Q2: Same thing, in reverse. The domain of a polynomial is $\Bbb C$.

Q3: Consider $z_0 \in U \subset A$, with $U$ open. For a small enough neighborhood of $z_0$, since $p'(z_0) \ne 0$, you can approximate $$p(z) \approx p(z_0) + (z-z_0)p'(z_0)$$ well enough that all points sufficiently close to $p(z_0)$ must have inverse images. I.e., p(U) must contain a neighborhood of $p(z_0)$. Since this holds for all $z_0 \in U, p(U)$ must be open.

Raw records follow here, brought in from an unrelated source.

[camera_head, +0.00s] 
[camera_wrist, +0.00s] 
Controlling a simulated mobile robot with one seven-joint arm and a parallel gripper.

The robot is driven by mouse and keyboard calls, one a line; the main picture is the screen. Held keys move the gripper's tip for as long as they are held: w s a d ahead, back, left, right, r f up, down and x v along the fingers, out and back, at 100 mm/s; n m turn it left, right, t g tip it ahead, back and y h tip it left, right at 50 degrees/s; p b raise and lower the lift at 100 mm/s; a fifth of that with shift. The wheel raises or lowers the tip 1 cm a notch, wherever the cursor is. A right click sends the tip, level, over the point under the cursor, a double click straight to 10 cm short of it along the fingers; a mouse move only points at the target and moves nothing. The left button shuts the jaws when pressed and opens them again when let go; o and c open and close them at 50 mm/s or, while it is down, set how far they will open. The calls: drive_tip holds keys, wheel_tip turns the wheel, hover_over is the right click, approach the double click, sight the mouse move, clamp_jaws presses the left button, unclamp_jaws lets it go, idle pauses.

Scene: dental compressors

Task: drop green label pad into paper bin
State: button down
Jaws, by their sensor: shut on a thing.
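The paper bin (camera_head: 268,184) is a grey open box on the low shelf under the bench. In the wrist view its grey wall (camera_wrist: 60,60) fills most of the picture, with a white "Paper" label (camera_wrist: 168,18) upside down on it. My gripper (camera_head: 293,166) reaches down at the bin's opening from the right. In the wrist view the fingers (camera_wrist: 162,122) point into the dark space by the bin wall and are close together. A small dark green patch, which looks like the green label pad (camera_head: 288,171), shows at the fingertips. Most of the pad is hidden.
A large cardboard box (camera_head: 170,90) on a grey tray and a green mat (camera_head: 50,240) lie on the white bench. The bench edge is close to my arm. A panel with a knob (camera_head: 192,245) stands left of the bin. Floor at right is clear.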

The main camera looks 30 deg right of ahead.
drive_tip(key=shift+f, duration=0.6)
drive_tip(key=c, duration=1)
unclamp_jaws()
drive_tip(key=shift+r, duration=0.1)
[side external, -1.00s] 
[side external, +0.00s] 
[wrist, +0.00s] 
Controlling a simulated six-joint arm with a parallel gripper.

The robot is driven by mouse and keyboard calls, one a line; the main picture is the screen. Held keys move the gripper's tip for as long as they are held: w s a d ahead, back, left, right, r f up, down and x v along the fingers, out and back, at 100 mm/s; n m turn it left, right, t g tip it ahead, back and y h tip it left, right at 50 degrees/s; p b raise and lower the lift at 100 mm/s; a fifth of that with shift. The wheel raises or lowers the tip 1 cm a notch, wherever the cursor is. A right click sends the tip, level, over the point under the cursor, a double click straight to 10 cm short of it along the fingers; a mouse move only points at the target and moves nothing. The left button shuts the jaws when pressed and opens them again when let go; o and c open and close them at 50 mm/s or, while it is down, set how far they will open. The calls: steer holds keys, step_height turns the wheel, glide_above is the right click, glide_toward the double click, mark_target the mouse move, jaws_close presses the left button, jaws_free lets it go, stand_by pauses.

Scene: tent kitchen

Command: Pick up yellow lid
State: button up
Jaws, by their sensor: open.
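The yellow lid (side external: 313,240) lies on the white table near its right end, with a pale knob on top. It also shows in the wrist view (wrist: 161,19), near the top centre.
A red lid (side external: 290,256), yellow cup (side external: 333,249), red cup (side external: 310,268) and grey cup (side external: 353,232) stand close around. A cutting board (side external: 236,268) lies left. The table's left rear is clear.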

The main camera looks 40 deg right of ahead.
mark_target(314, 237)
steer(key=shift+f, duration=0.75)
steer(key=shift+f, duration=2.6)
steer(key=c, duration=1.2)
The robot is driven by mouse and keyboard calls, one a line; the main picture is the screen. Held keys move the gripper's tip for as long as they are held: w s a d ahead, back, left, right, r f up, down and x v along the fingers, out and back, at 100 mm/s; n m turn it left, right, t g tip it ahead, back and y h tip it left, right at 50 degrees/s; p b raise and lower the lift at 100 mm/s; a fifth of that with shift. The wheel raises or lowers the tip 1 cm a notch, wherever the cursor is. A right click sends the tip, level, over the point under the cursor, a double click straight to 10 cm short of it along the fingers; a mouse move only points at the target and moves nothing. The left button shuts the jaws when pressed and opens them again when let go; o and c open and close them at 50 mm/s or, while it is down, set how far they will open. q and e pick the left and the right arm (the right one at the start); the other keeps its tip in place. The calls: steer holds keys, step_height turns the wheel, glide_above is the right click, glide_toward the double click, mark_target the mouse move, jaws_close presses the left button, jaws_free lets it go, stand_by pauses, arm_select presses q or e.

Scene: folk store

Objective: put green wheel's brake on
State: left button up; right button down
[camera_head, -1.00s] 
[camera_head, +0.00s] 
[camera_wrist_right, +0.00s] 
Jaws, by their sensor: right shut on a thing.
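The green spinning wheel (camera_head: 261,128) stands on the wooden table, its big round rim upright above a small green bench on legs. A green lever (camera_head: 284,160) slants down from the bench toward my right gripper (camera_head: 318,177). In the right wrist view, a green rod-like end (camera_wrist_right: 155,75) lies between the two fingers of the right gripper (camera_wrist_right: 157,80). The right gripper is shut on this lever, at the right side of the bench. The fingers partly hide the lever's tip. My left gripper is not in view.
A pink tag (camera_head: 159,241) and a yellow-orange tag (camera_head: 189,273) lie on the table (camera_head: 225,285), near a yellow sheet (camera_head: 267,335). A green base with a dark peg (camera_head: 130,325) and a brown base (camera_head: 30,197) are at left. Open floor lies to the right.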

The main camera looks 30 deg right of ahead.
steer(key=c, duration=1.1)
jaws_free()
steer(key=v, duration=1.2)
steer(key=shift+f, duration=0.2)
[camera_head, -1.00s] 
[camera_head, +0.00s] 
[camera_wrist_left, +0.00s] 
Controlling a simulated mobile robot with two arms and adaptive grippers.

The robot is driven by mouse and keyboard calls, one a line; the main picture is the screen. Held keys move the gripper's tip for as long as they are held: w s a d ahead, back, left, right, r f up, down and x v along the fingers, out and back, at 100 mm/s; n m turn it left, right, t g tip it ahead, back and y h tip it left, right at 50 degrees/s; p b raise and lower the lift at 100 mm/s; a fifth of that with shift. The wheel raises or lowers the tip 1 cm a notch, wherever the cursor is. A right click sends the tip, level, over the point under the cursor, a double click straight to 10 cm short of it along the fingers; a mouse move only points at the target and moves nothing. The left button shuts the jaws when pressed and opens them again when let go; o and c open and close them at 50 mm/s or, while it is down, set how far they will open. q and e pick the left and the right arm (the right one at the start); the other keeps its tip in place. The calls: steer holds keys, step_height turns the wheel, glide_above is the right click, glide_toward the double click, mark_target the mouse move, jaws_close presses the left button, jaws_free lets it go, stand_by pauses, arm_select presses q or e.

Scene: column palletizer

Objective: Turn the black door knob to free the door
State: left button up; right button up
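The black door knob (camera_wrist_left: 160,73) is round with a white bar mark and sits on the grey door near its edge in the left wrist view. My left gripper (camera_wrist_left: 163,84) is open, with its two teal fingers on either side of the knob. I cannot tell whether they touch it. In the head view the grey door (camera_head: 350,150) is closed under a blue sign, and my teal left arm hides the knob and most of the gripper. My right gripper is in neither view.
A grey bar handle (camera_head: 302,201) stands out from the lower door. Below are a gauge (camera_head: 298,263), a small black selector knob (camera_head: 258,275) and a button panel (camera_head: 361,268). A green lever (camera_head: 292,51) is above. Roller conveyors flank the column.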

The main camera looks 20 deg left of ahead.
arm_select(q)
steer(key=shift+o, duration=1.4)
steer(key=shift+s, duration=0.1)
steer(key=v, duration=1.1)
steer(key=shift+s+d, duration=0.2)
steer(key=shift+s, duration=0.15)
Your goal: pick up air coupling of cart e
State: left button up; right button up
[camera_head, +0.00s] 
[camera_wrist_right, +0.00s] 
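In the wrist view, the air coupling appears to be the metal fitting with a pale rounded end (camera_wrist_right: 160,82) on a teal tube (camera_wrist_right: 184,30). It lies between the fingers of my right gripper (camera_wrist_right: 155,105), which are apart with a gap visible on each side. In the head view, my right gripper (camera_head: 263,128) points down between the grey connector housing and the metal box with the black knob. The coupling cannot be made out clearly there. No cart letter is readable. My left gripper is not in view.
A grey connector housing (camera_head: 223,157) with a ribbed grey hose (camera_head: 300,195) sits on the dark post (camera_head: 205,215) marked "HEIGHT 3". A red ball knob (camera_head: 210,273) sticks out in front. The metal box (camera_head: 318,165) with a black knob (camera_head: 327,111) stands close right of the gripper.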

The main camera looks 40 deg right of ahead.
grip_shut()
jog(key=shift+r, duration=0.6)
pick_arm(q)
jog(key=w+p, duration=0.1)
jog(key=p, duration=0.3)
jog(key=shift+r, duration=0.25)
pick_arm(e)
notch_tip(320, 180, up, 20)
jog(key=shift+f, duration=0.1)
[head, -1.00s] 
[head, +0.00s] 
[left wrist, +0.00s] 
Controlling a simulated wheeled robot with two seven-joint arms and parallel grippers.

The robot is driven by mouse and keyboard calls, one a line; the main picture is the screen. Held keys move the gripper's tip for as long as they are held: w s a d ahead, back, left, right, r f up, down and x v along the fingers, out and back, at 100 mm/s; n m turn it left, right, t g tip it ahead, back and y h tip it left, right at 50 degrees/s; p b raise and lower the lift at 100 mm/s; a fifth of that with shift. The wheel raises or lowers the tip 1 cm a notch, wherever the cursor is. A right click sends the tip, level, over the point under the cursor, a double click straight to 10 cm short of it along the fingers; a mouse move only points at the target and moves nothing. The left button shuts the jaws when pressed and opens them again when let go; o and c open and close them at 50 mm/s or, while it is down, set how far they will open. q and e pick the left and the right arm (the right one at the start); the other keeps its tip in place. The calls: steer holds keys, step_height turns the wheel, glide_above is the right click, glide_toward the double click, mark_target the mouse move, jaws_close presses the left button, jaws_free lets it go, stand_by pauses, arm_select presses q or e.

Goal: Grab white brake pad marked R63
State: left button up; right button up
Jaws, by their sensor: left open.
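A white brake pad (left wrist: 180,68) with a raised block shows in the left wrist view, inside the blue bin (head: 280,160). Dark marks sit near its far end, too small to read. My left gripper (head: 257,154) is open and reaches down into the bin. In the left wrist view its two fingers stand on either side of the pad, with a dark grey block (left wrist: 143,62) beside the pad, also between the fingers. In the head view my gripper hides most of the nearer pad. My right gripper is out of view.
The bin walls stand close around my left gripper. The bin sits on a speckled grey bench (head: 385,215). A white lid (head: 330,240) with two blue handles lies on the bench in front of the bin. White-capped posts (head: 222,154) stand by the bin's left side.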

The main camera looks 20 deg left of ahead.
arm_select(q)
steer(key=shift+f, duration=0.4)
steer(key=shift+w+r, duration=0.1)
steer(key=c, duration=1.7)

I haven't spotted where they were going with their comments about polynomials being proper. Maybe if I'd ever studied "proper" maps, I would. But there are other ways to prove that $p$ is closed when restricted to $A \to B$. Since $\Bbb C$ is first-countable, one way is this:

Let $D \subset A$ be closed, and suppose that $d$ is an accumulation point of $p(D)$. Then there must be a sequence $(z_i)_i \subset D$ such that $p(z_i) \to d$. Now, no subsequence $(z_{i_j})_j$ of $(z_i)$ can diverge to $\infty$, because then $p(z_{i_j}) \to \infty$ (since $p$ is non-constant polynomial), but we know that $p(z_{i_j}) \to d$. Therefore $(z_i)$ must be bounded. And therefore it must have some convergent subsequence $z_{i_j} \to w$ in $\Bbb C$. By continuity $p(w) = d \notin p(C)$, and therefore $w \in A$. And since $w$ is the limit of a sequence of points in the closed set $D, w \in D$. Therefore $d = p(w) \in p(D)$. Since $p(D)$ contains all of its accumulation points, it is closed.

Q4: Again, $B = \Bbb C \setminus p(C)$, and you cannot disconnect $\Bbb C$ by removing only a finite set of points. Now $A$, considered as a space itself, is both open and closed in the subspace topology (in any topological space, the entire space is always both open and closed in its own topology). And $p$ when considered as a map $A \to B$ is both open and closed, which means it carries open sets to open sets and closed sets to closed sets. Therefore $p(A)$ is both open and closed. It is also non-empty. Since $B$ is connected, the only non-empty subset that is both open and closed is itself. Therefore $p(A) = B$.